The Cavaliers executed a never-before-seen deal with Portland -- a bizarre trade where the only pieces were Cavs future first-rounders that were swapped for each other. It freed them to trade a 2019 first-rounder that they otherwise wouldn't have been permitted to trade yet, and they used it to land Kyle Korver, one of the best shooters in league history.
It also opened a roster spot -- the roster previously was full and wounded -- so another player could be added and a developmental player, Jordan McRae, could be kept. After all that, it also saved Griffin's bosses about $6 million in salaries and luxury taxes. Griffin and the front office felt like they'd hit a three-run home run off Aroldis Chapman on a 1-2 count.
The day after the deal, LeBron James surveyed the scene and said: "We gotta get a point guard.
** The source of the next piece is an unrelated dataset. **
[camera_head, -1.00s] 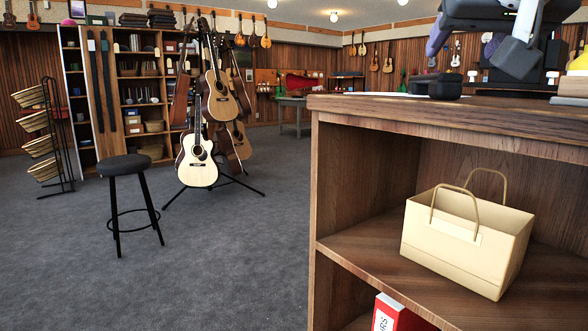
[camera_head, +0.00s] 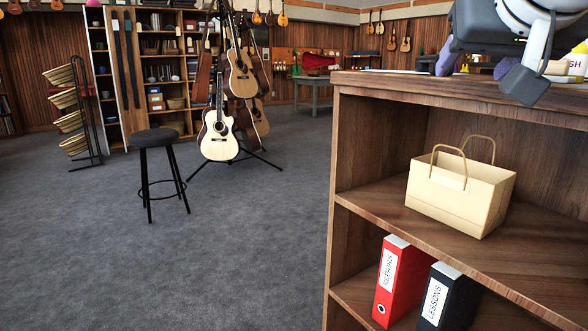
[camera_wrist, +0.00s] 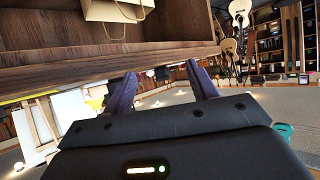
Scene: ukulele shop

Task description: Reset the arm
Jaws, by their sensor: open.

It's my last time saying it. We need a point guard."
So much for the curtain call. Griffin was back to work.
James is right, the Cavs still do need a point guard. James has maximum expectations and varying patience. He delivers at the highest levels on the floor, and he expects his partners to do so as well -- whether that's Nike with the design of a shoe, his agent during contract negotiations, or his GM when managing the talent during James' championship window.
Griffin's primary bosses are owners Dan Gilbert and Nate Forbes, who are heavily involved in roster decisions. They push Griffin too, and they have James-like expectations. Gilbert backs it up by his willingness to go over the top to spend. This season the Cavs' payroll is at more than $125 million, and Gilbert is on the hook for $27 million in luxury taxes. Last season, Gilbert signed off on spending that hit him with a whopping $54 million tax bill.
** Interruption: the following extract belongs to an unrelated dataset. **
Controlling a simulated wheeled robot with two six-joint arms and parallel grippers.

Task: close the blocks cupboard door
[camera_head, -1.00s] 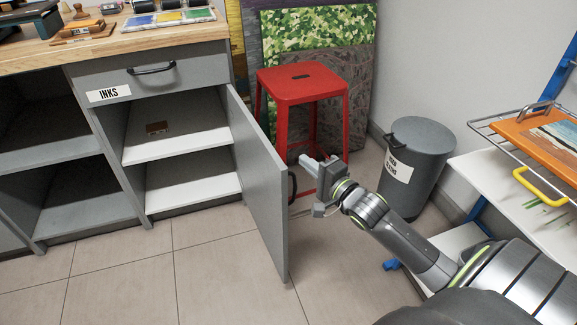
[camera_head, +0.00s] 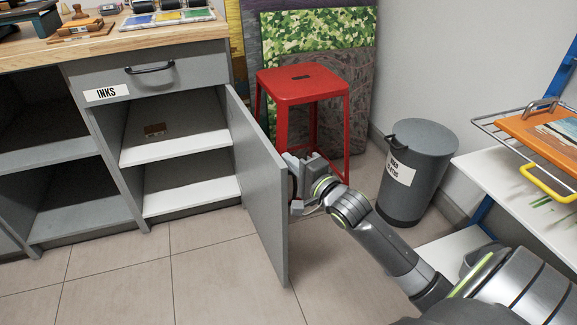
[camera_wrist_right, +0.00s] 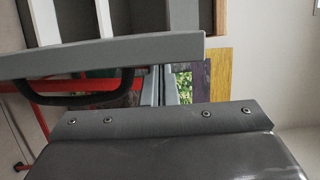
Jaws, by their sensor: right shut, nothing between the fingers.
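The grey cupboard door (camera_head: 258,190) stands wide open, swung out from the right side of the cupboard (camera_head: 190,205) under the INKS drawer. Two white shelves inside are exposed. My right gripper (camera_head: 291,162) is shut and empty on the outer side of the door, close to its face by the dark handle. I cannot tell whether it touches. In the right wrist view, the door (camera_wrist_right: 150,48) crosses the upper part, its black handle (camera_wrist_right: 115,92) lies left of my shut fingers (camera_wrist_right: 165,85). My left gripper is not in view.
A red stool (camera_head: 302,88) stands behind my right gripper. A grey bin (camera_head: 415,150) stands to its right, and a white shelf rack (camera_head: 500,180) is at the far right. The tiled floor (camera_head: 215,270) before the cupboard is clear.
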Because Griffin has James and an ownership that's willing to spend, it seems there is a perception that his job is easier. Griffin's peers haven't exactly showered him with public praise. In the 2014-15 season, Griffin re-signed Kyrie Irving, traded for Kevin Love and made in-season moves for J.R. Smith, Iman Shumpert and Timofey Mozgov. Griffin finished second in Executive of the Year voting to Bob Myers of Golden State.
Last year, Griffin re-signed Shumpert, Smith, Love and Tristan Thompson, and executed a complex midseason trade that landed Channing Frye while reducing payroll at the same time. Halfway through the season, he controversially fired coach David Blatt -- a decision that Griffin owned, putting his neck on the line if it didn't work. Of course, it did: The Cavs ended up winning the title.
His peers voted him seventh in Executive of the Year balloting.
In the offseason, he re-signed Richard Jefferson and Smith after a long battle over terms. James re-signed too, though for the purposes of evaluating Griffin's work, James' choices are usually discounted. James will do what James will do, which is its own challenge even if it isn't always apparent. Griffin also had to work out a new deal for Lue, who had been the associate head coach under Blatt. Lue balked at signing a contract midseason when he got the head job, and the gamble paid off when the Cavs gave him a $7 million per-season deal after winning the title.
Seemingly the only one in the building Griffin hasn't done a deal for is himself; his contract expires at the end of this season.
To get all these things done, Griffin has basically mortgaged future drafts. He has traded the team's first-round picks in 2015, '16, '17 and '19. He also has traded the players the Cavs drafted with their first-rounders in 2013 and '14. He has traded two extra first-round picks they previously had the rights to, as well. And he has traded the team's second-round picks in 2015, '16, '17, '18, '19 and '20.
Gilbert does not care. He made his fortune in mortgages. Mortgage away. James does not care. He wants veterans to win with now.
"I'm trying to win championships. You know, he's the same way," James said of Griffin. "He's trying to put the ball club in position to do that, so you can respect that."
When it becomes a problem, and it will someday, they'll just expect Griffin to work his magic again.
The Cavs don't have a large front office. After Griffin, it's vice president Trent Redden, who travels the world scouting players the Cavs rarely have picks to use on, and assistant GM Koby Altman, who has a background in the Ivy League and a growing respect in the NBA. Both Redden and Altman will probably be on short lists for future GM openings. Brock Aller is the senior director of strategy, and he has helped identify some of the unique methods the team has used to create trade exceptions to add players despite being capped out. The new collective bargaining agreement has closed some of the loopholes the team exploited over the past few years.
The bottom line is this: Since LeBron returned to Cleveland in the summer of 2014, the Cavs have traded Andrew Wiggins, Anthony Bennett, Dion Waiters, Anderson Varejao, Mike Dunleavy and Mo Williams. They have traded for Love, Shumpert, Smith, Frye and Korver. Other than new addition Korver, the bulk of the team is signed through next season. Irving, Love, Thompson and Smith are under control through 2019. James isn't going anywhere.
But Griffin won't be resting. He needs a backup point guard. James is waiting.
"Griff always gets something done somehow," Lue said. "We just sit back."
Dave McMenamin contributed to this story.